Social services complaints - who can use the complaints procedure

This advice applies to Wales. See advice for England, Northern Ireland, Scotland

If you're unhappy about the service you have had from your social services department, you might be able to use your local council's complaints procedure. There might be other steps you can take too.

Before you decide what to do, you should consider which action would be most likely to get the result you need.

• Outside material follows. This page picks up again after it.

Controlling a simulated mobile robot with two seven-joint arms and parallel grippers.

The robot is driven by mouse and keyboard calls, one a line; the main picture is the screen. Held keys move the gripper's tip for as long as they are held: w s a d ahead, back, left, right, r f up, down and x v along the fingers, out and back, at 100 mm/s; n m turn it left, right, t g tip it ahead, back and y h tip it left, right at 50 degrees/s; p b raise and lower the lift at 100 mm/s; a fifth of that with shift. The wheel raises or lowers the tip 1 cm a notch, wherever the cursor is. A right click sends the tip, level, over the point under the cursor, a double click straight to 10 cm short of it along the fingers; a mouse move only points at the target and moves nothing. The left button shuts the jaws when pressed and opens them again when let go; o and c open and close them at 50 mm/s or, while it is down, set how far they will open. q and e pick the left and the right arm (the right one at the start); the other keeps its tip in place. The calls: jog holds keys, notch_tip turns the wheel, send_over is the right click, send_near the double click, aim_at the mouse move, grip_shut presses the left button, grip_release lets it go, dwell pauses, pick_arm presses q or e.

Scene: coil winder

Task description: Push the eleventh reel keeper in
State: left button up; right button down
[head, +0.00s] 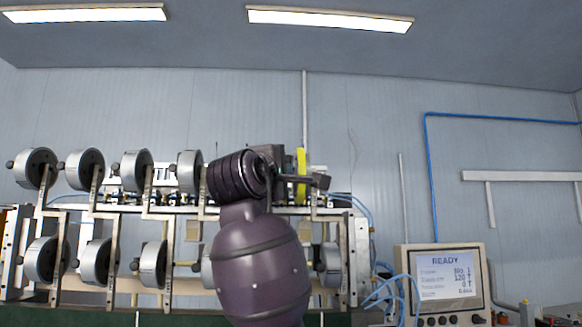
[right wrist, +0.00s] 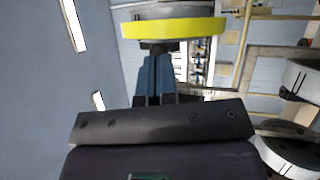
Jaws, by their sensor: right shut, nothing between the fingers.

Complaints about children's services

A child, can make a complaint themselves, or a representative can make a complaint on a child's behalf, for example:

  • a parent, or someone with parental responsibility for the child

  • a local authority foster carer

  • someone your local council thinks has sufficient interest in the child's welfare and is a suitable person

If the complaint relates to a looked after child, a child in need or a care leaver, your local council has a duty to provide an advocate if you want one.

You can find out how to complain about a local council's involvement with your family.

Top tip

Do you want to complain about social services for a child or an older person? If so, the Children's Commissioner for Wales, or the Older People’s Commissioner for Wales may be able to help.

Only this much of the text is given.